## TASK
Select, from the material below, each line with "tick" in it.

## DATA SUPPLIED
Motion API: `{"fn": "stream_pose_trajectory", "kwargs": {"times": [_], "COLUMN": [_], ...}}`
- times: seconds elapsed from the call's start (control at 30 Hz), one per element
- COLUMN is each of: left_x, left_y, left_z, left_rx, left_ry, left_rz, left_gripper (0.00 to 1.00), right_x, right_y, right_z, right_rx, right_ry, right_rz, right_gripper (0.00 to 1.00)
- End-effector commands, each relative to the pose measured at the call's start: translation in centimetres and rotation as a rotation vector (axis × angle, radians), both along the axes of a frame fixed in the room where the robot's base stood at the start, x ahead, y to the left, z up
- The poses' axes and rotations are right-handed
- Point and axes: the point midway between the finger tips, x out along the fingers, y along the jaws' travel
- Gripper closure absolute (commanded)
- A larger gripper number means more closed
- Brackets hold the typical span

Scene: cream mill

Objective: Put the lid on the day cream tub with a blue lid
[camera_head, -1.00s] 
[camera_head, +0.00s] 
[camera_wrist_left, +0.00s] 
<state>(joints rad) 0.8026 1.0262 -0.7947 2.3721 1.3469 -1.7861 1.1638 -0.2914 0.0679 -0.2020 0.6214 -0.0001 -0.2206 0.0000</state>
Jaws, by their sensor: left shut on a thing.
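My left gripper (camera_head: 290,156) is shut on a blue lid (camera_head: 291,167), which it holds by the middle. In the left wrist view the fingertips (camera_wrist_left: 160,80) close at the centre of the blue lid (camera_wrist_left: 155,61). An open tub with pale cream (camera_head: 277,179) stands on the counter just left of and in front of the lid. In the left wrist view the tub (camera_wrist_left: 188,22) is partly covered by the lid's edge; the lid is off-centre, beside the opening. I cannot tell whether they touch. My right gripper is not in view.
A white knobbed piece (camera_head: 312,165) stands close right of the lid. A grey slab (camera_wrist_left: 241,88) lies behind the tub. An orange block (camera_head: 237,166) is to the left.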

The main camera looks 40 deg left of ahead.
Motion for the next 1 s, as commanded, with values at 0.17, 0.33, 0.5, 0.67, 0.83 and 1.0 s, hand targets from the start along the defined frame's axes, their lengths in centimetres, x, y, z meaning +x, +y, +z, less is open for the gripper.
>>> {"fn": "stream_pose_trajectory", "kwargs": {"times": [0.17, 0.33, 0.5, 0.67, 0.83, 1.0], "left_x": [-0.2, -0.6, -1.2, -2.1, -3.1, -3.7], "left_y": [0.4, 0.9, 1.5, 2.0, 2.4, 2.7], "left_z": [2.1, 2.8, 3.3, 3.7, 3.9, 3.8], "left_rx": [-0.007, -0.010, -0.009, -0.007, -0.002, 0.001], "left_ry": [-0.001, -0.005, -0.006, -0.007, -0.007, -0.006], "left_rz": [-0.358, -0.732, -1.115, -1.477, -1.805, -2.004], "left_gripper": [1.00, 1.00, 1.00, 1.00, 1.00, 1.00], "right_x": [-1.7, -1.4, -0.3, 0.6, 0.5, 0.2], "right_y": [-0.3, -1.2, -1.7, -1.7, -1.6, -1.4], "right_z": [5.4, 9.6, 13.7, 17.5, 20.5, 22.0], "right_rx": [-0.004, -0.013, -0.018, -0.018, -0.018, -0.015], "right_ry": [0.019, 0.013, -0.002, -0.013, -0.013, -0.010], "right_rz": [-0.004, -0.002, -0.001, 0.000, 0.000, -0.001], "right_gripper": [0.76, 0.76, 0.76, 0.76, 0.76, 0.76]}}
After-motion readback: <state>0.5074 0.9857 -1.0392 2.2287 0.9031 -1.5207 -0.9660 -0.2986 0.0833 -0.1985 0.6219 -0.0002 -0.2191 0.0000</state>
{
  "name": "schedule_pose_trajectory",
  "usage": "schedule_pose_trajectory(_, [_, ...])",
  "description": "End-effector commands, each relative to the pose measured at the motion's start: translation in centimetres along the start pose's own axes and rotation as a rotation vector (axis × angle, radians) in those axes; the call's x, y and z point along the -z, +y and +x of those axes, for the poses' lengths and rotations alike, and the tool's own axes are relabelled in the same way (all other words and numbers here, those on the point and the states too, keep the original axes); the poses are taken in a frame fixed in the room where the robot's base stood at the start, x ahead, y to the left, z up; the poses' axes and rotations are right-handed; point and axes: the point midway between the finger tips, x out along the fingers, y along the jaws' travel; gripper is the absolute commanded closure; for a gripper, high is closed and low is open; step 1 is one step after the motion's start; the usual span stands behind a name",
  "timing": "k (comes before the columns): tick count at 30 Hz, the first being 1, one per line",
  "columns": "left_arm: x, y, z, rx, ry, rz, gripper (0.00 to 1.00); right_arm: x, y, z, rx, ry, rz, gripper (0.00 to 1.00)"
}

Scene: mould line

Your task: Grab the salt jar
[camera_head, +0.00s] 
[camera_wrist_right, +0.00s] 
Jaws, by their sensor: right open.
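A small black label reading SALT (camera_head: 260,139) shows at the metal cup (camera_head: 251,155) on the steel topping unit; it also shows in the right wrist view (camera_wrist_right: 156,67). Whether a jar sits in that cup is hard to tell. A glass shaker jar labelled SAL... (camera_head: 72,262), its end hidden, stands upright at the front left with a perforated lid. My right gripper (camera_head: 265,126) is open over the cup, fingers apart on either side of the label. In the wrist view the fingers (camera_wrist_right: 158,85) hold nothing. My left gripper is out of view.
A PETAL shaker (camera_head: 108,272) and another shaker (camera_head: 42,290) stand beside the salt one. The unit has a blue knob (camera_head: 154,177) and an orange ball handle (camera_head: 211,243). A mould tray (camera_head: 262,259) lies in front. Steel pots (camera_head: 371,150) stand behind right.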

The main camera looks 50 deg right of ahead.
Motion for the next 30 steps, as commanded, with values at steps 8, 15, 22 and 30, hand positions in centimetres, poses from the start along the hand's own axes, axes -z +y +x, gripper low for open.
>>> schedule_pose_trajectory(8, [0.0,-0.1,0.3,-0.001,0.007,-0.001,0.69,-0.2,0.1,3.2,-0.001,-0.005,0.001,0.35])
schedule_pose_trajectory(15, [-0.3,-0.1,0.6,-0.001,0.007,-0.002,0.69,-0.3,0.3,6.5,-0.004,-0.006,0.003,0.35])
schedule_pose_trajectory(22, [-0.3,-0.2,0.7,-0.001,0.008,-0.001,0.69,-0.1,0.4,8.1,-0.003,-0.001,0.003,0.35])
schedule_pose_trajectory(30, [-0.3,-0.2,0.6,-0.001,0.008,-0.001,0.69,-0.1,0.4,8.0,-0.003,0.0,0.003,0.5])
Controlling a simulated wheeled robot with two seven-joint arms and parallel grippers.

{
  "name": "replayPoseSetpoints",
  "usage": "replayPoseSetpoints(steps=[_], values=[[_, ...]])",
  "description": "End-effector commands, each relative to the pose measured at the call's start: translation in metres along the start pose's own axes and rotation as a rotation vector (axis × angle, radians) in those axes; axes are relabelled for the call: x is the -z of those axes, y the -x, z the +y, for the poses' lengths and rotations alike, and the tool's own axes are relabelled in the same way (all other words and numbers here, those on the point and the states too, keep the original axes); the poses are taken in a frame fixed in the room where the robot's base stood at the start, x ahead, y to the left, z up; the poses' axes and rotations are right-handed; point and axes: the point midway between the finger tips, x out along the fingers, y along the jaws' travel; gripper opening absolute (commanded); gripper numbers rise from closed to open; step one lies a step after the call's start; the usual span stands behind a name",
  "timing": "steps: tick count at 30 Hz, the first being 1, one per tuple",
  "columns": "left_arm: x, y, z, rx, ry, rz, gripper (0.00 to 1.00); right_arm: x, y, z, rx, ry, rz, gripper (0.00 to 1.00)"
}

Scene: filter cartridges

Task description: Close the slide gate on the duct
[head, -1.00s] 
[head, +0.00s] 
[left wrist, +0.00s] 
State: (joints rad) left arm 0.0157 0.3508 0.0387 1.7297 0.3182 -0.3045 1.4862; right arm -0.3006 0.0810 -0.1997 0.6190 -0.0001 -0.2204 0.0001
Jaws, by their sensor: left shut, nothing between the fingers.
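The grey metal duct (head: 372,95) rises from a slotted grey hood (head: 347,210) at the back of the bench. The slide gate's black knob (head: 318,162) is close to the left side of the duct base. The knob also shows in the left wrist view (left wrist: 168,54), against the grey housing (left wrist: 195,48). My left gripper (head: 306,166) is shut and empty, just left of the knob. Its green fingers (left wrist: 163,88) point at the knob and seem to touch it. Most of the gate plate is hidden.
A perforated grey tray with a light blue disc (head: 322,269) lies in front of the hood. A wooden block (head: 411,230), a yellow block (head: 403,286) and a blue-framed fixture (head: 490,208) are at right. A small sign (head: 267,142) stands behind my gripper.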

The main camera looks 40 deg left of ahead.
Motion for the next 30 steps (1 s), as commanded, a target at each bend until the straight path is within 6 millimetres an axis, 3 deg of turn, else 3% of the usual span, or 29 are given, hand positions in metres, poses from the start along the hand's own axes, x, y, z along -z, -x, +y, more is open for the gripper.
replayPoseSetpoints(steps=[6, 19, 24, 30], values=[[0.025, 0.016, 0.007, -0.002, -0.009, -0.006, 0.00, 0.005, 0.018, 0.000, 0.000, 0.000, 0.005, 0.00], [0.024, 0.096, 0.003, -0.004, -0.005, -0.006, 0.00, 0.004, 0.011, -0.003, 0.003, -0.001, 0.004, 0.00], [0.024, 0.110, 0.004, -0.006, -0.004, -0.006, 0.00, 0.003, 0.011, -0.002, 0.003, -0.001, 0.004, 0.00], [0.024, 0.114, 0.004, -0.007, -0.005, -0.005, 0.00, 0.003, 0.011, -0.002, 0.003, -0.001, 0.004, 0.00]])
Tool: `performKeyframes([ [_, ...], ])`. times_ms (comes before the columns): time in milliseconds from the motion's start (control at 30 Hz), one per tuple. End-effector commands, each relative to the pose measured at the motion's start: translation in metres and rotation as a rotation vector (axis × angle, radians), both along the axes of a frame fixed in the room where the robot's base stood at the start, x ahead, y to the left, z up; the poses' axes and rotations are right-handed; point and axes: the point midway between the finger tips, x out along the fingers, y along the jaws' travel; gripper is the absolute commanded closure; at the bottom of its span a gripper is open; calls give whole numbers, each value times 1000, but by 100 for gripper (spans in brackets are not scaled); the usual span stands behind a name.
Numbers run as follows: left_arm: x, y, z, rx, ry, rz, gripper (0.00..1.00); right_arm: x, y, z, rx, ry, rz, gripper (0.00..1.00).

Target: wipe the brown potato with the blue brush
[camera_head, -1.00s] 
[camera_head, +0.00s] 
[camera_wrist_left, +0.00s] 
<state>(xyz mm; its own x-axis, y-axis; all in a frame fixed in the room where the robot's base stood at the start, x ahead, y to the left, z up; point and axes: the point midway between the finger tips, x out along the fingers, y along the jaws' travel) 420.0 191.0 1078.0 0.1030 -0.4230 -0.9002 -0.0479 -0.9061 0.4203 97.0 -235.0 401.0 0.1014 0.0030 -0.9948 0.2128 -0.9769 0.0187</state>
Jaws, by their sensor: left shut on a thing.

## RESULT OF THE EXERCISE
  "timing": "k (comes before the columns): tick count at 30 Hz, the first being 1, one per line",
  "timing": "steps: tick count at 30 Hz, the first being 1, one per tuple",

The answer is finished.